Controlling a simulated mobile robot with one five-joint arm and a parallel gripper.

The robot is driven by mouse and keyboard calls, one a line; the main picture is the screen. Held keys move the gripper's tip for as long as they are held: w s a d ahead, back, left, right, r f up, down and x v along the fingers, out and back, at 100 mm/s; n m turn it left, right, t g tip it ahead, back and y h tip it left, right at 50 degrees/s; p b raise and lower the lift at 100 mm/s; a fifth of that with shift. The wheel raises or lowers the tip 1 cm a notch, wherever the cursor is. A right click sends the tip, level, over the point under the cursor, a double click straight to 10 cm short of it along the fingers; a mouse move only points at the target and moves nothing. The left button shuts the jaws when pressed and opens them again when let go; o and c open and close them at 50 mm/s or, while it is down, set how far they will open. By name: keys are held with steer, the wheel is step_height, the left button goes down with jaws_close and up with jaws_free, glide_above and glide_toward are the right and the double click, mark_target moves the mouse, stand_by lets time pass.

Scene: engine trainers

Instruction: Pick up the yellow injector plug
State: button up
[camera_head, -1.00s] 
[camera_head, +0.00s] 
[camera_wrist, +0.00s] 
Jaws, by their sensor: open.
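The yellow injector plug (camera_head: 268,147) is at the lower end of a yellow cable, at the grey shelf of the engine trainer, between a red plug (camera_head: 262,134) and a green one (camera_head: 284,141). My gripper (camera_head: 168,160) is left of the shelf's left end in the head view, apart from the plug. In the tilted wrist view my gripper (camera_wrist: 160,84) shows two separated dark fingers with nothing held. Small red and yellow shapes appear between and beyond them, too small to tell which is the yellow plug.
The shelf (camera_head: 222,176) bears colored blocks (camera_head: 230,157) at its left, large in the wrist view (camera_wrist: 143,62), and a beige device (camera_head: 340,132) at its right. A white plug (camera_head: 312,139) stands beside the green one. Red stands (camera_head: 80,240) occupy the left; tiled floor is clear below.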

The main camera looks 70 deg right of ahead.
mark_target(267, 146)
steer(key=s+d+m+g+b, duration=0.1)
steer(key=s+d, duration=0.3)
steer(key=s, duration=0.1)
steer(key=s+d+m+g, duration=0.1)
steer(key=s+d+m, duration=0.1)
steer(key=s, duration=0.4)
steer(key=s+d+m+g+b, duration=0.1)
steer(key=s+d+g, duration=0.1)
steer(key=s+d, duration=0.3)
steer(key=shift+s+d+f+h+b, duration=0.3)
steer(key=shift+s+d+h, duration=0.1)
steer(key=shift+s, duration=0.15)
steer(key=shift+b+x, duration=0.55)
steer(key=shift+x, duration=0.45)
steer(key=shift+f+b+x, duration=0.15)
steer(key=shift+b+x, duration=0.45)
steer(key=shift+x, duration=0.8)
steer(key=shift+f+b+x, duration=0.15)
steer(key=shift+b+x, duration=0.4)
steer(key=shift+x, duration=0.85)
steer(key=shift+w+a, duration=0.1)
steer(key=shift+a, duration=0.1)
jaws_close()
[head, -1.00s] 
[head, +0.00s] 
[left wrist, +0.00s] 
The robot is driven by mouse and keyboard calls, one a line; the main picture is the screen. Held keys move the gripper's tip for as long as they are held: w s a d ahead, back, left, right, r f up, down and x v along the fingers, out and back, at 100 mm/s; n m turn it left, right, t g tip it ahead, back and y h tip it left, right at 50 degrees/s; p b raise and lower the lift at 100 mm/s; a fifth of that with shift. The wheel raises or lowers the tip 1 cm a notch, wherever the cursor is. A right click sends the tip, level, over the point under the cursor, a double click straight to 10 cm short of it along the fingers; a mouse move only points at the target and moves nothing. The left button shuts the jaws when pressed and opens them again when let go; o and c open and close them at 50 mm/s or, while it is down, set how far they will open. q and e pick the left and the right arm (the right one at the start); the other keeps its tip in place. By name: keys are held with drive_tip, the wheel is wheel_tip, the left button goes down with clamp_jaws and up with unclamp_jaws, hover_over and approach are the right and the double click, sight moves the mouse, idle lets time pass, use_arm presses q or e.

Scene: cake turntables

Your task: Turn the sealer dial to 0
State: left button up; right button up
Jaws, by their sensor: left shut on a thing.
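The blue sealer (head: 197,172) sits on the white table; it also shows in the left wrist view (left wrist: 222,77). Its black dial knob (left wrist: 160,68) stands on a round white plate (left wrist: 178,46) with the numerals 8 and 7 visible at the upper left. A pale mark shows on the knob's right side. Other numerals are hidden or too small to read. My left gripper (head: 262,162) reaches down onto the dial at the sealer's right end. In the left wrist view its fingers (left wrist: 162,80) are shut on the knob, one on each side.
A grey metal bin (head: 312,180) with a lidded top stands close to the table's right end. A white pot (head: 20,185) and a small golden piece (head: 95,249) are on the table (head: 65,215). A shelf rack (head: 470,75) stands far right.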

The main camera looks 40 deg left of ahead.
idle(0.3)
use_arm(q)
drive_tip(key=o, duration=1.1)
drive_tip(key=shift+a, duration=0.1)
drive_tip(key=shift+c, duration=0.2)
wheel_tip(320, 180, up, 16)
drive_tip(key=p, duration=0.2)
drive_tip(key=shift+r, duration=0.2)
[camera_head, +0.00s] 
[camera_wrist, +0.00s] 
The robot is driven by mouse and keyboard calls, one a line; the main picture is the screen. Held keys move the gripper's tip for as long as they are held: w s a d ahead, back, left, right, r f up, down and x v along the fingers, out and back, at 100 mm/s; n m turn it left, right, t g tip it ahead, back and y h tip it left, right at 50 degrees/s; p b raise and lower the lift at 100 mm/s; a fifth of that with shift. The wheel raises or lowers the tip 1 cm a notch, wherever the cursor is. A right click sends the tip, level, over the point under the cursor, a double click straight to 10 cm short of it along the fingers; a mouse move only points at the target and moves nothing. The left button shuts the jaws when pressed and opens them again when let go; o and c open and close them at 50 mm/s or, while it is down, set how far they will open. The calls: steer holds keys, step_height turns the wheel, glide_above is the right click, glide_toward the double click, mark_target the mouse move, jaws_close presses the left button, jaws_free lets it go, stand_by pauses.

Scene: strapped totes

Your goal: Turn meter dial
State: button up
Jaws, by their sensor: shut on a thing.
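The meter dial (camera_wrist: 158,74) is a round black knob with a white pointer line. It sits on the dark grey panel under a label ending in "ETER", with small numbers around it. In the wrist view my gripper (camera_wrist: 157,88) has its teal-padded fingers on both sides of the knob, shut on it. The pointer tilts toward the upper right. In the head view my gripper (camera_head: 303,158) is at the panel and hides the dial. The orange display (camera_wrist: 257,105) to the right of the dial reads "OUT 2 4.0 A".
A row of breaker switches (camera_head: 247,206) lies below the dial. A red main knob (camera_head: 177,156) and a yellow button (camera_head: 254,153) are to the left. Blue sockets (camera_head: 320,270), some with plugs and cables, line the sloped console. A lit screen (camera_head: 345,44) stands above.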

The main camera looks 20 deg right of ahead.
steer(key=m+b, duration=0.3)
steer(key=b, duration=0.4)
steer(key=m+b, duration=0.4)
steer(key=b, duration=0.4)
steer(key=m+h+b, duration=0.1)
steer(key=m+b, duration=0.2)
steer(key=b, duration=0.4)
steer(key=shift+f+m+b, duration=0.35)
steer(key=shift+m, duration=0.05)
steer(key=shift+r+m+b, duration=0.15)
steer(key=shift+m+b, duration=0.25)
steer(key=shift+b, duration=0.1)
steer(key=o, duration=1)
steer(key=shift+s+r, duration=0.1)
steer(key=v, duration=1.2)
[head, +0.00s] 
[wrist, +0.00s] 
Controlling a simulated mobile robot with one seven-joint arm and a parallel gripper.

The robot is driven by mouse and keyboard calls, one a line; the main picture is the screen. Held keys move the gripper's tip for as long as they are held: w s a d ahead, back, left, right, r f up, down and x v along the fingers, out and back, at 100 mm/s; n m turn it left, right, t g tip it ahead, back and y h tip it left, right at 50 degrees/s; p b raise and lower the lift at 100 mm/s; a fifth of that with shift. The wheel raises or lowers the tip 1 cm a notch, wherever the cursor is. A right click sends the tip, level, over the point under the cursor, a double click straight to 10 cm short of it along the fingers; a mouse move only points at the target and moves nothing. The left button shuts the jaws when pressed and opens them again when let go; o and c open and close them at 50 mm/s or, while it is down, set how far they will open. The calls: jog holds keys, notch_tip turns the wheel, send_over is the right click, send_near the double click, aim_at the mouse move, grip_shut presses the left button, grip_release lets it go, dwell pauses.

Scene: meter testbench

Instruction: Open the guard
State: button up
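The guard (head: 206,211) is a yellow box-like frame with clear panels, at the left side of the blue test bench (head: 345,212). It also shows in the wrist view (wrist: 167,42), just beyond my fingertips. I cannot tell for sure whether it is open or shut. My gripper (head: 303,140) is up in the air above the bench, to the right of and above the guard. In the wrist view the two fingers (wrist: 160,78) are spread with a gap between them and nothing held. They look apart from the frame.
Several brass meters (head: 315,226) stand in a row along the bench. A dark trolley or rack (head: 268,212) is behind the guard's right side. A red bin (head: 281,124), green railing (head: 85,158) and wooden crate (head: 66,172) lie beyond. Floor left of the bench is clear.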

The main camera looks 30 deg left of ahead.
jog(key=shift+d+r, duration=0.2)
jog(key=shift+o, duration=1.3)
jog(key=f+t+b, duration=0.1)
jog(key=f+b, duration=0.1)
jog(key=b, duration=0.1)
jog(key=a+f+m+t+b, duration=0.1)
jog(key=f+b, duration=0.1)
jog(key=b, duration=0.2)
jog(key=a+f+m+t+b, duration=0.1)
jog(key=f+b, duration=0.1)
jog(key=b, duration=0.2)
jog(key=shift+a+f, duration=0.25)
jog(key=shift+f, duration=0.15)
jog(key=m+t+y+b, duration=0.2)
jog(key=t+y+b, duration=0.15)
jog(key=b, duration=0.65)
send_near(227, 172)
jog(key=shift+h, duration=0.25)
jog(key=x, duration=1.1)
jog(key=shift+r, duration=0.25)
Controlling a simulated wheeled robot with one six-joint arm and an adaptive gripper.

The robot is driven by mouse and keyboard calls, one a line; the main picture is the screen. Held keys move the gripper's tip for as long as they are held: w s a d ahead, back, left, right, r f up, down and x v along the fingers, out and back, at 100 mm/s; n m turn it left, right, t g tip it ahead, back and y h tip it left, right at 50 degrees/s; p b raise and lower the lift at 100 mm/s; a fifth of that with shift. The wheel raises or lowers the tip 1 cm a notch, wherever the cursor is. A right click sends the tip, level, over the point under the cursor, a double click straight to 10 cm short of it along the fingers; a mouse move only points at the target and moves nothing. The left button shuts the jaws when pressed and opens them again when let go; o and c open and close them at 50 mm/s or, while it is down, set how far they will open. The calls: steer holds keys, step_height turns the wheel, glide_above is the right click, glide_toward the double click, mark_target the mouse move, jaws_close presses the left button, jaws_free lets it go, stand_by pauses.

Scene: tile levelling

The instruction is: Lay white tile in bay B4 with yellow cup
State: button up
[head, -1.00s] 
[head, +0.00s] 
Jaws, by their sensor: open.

....

Only the lines from the one containing "Scene: meter testbench" through the one containing "Instruction: Open the guard" are to be retyped, both boundary lines included, with no other material.

Scene: meter testbench

Instruction: Open the guard

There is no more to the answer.